## WORK TO BE COMPLETED
Copy each line below without leaving any out.

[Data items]
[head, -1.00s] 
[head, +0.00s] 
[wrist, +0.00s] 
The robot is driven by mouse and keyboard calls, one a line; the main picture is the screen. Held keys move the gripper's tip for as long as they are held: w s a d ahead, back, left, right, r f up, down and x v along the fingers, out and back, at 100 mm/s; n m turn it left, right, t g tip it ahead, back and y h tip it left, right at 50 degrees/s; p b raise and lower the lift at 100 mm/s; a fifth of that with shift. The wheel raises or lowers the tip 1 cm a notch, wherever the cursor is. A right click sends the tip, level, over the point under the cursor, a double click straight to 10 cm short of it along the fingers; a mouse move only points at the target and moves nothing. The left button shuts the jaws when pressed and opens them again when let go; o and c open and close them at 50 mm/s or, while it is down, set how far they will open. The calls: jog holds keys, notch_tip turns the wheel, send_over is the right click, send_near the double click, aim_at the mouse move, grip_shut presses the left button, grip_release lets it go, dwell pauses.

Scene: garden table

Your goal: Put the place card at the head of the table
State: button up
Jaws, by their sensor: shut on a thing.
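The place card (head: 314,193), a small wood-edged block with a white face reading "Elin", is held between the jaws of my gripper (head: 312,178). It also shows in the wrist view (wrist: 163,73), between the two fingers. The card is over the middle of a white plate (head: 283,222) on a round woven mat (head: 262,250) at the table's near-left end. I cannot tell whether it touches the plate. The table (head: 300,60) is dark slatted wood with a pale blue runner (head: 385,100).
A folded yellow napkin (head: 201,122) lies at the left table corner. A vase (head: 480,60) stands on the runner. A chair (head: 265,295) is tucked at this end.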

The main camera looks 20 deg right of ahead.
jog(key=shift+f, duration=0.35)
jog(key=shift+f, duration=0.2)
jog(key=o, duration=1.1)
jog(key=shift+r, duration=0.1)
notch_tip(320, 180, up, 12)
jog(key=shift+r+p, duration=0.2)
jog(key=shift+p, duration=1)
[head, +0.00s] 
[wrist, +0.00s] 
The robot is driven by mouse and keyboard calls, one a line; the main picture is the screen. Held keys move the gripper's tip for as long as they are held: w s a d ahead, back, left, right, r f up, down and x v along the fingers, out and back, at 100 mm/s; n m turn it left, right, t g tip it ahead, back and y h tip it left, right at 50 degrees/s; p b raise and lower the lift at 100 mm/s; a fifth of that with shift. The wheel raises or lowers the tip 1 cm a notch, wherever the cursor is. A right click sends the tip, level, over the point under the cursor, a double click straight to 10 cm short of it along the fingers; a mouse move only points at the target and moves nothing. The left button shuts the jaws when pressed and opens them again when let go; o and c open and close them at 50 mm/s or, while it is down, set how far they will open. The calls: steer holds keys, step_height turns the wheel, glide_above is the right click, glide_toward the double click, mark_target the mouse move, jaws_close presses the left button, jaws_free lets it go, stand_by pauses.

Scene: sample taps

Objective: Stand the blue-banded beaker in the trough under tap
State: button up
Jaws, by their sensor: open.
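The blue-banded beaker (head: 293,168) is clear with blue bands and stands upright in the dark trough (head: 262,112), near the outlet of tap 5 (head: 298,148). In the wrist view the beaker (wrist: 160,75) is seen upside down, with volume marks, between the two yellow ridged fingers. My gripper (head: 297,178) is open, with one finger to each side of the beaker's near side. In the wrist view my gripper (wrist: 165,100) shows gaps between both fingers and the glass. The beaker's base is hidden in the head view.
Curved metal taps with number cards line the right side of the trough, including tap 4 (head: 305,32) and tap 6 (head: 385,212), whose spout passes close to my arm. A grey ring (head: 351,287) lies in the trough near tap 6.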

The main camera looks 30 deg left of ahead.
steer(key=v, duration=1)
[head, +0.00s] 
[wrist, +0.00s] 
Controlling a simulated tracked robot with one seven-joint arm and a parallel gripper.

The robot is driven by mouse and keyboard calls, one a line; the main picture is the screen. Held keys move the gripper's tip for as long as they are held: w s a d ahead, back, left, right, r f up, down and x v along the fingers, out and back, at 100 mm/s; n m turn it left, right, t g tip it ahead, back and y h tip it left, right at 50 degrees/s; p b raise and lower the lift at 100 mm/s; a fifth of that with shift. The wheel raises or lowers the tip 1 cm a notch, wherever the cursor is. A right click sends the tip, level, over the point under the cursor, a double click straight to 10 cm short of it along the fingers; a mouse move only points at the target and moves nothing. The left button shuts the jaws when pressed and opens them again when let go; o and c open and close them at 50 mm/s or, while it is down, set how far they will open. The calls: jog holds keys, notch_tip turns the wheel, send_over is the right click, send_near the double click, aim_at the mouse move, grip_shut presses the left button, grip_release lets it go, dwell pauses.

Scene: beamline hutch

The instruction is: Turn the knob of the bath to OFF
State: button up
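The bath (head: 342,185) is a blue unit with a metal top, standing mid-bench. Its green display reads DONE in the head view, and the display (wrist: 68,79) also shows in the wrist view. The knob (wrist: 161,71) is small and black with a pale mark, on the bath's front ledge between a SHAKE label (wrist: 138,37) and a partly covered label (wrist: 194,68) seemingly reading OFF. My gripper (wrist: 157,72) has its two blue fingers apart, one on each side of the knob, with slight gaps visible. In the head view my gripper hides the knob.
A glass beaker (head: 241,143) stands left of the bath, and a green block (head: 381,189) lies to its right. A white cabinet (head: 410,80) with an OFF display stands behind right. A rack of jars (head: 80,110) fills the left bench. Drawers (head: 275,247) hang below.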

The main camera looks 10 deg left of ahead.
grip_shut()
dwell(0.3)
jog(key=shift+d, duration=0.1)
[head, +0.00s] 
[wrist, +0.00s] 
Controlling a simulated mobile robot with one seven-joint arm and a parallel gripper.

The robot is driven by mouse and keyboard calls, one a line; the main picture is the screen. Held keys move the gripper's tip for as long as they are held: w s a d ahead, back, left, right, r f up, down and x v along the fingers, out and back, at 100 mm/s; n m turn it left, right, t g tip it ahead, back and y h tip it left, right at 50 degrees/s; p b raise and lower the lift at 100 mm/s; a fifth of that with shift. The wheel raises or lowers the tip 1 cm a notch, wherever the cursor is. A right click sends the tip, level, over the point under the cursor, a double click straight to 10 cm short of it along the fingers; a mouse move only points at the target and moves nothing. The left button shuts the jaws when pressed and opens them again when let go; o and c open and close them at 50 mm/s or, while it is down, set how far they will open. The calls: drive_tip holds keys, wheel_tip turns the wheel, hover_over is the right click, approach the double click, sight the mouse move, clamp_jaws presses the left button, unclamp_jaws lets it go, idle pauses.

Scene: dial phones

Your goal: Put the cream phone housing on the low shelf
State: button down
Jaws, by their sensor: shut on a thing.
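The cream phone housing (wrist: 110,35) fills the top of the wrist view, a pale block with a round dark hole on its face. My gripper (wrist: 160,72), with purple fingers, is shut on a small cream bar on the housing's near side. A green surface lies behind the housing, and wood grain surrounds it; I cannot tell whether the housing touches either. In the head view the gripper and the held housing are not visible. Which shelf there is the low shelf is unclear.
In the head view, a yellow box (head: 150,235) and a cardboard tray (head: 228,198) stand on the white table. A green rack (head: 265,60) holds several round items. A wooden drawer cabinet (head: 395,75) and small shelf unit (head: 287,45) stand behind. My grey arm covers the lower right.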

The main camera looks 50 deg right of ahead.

## WRITTEN RESPONSE
[head, -1.00s] 
[head, +0.00s] 
[wrist, +0.00s] 
The robot is driven by mouse and keyboard calls, one a line; the main picture is the screen. Held keys move the gripper's tip for as long as they are held: w s a d ahead, back, left, right, r f up, down and x v along the fingers, out and back, at 100 mm/s; n m turn it left, right, t g tip it ahead, back and y h tip it left, right at 50 degrees/s; p b raise and lower the lift at 100 mm/s; a fifth of that with shift. The wheel raises or lowers the tip 1 cm a notch, wherever the cursor is. A right click sends the tip, level, over the point under the cursor, a double click straight to 10 cm short of it along the fingers; a mouse move only points at the target and moves nothing. The left button shuts the jaws when pressed and opens them again when let go; o and c open and close them at 50 mm/s or, while it is down, set how far they will open. The calls: jog holds keys, notch_tip turns the wheel, send_over is the right click, send_near the double click, aim_at the mouse move, grip_shut presses the left button, grip_release lets it go, dwell pauses.

Scene: garden table

Your goal: Put the place card at the head of the table
State: button up
Jaws, by their sensor: shut on a thing.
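The place card (head: 314,193), a small wood-edged block with a white face reading "Elin", is held between the jaws of my gripper (head: 312,178). It also shows in the wrist view (wrist: 163,73), between the two fingers. The card is over the middle of a white plate (head: 283,222) on a round woven mat (head: 262,250) at the table's near-left end. I cannot tell whether it touches the plate. The table (head: 300,60) is dark slatted wood with a pale blue runner (head: 385,100).
A folded yellow napkin (head: 201,122) lies at the left table corner. A vase (head: 480,60) stands on the runner. A chair (head: 265,295) is tucked at this end.

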The main camera looks 20 deg right of ahead.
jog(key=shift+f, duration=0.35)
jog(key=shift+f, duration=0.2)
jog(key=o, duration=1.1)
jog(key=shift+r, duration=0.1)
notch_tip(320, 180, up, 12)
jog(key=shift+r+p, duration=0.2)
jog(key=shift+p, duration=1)
[head, +0.00s] 
[wrist, +0.00s] 
The robot is driven by mouse and keyboard calls, one a line; the main picture is the screen. Held keys move the gripper's tip for as long as they are held: w s a d ahead, back, left, right, r f up, down and x v along the fingers, out and back, at 100 mm/s; n m turn it left, right, t g tip it ahead, back and y h tip it left, right at 50 degrees/s; p b raise and lower the lift at 100 mm/s; a fifth of that with shift. The wheel raises or lowers the tip 1 cm a notch, wherever the cursor is. A right click sends the tip, level, over the point under the cursor, a double click straight to 10 cm short of it along the fingers; a mouse move only points at the target and moves nothing. The left button shuts the jaws when pressed and opens them again when let go; o and c open and close them at 50 mm/s or, while it is down, set how far they will open. The calls: steer holds keys, step_height turns the wheel, glide_above is the right click, glide_toward the double click, mark_target the mouse move, jaws_close presses the left button, jaws_free lets it go, stand_by pauses.

Scene: sample taps

Objective: Stand the blue-banded beaker in the trough under tap
State: button up
Jaws, by their sensor: open.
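The blue-banded beaker (head: 293,168) is clear with blue bands and stands upright in the dark trough (head: 262,112), near the outlet of tap 5 (head: 298,148). In the wrist view the beaker (wrist: 160,75) is seen upside down, with volume marks, between the two yellow ridged fingers. My gripper (head: 297,178) is open, with one finger to each side of the beaker's near side. In the wrist view my gripper (wrist: 165,100) shows gaps between both fingers and the glass. The beaker's base is hidden in the head view.
Curved metal taps with number cards line the right side of the trough, including tap 4 (head: 305,32) and tap 6 (head: 385,212), whose spout passes close to my arm. A grey ring (head: 351,287) lies in the trough near tap 6.

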The main camera looks 30 deg left of ahead.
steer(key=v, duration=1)
[head, +0.00s] 
[wrist, +0.00s] 
Controlling a simulated tracked robot with one seven-joint arm and a parallel gripper.

The robot is driven by mouse and keyboard calls, one a line; the main picture is the screen. Held keys move the gripper's tip for as long as they are held: w s a d ahead, back, left, right, r f up, down and x v along the fingers, out and back, at 100 mm/s; n m turn it left, right, t g tip it ahead, back and y h tip it left, right at 50 degrees/s; p b raise and lower the lift at 100 mm/s; a fifth of that with shift. The wheel raises or lowers the tip 1 cm a notch, wherever the cursor is. A right click sends the tip, level, over the point under the cursor, a double click straight to 10 cm short of it along the fingers; a mouse move only points at the target and moves nothing. The left button shuts the jaws when pressed and opens them again when let go; o and c open and close them at 50 mm/s or, while it is down, set how far they will open. The calls: jog holds keys, notch_tip turns the wheel, send_over is the right click, send_near the double click, aim_at the mouse move, grip_shut presses the left button, grip_release lets it go, dwell pauses.

Scene: beamline hutch

The instruction is: Turn the knob of the bath to OFF
State: button up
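The bath (head: 342,185) is a blue unit with a metal top, standing mid-bench. Its green display reads DONE in the head view, and the display (wrist: 68,79) also shows in the wrist view. The knob (wrist: 161,71) is small and black with a pale mark, on the bath's front ledge between a SHAKE label (wrist: 138,37) and a partly covered label (wrist: 194,68) seemingly reading OFF. My gripper (wrist: 157,72) has its two blue fingers apart, one on each side of the knob, with slight gaps visible. In the head view my gripper hides the knob.
A glass beaker (head: 241,143) stands left of the bath, and a green block (head: 381,189) lies to its right. A white cabinet (head: 410,80) with an OFF display stands behind right. A rack of jars (head: 80,110) fills the left bench. Drawers (head: 275,247) hang below.

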The main camera looks 10 deg left of ahead.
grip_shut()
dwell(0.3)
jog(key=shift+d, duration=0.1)
[head, +0.00s] 
[wrist, +0.00s] 
Controlling a simulated mobile robot with one seven-joint arm and a parallel gripper.

The robot is driven by mouse and keyboard calls, one a line; the main picture is the screen. Held keys move the gripper's tip for as long as they are held: w s a d ahead, back, left, right, r f up, down and x v along the fingers, out and back, at 100 mm/s; n m turn it left, right, t g tip it ahead, back and y h tip it left, right at 50 degrees/s; p b raise and lower the lift at 100 mm/s; a fifth of that with shift. The wheel raises or lowers the tip 1 cm a notch, wherever the cursor is. A right click sends the tip, level, over the point under the cursor, a double click straight to 10 cm short of it along the fingers; a mouse move only points at the target and moves nothing. The left button shuts the jaws when pressed and opens them again when let go; o and c open and close them at 50 mm/s or, while it is down, set how far they will open. The calls: drive_tip holds keys, wheel_tip turns the wheel, hover_over is the right click, approach the double click, sight the mouse move, clamp_jaws presses the left button, unclamp_jaws lets it go, idle pauses.

Scene: dial phones

Your goal: Put the cream phone housing on the low shelf
State: button down
Jaws, by their sensor: shut on a thing.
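The cream phone housing (wrist: 110,35) fills the top of the wrist view, a pale block with a round dark hole on its face. My gripper (wrist: 160,72), with purple fingers, is shut on a small cream bar on the housing's near side. A green surface lies behind the housing, and wood grain surrounds it; I cannot tell whether the housing touches either. In the head view the gripper and the held housing are not visible. Which shelf there is the low shelf is unclear.
In the head view, a yellow box (head: 150,235) and a cardboard tray (head: 228,198) stand on the white table. A green rack (head: 265,60) holds several round items. A wooden drawer cabinet (head: 395,75) and small shelf unit (head: 287,45) stand behind. My grey arm covers the lower right.

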The main camera looks 50 deg right of ahead.

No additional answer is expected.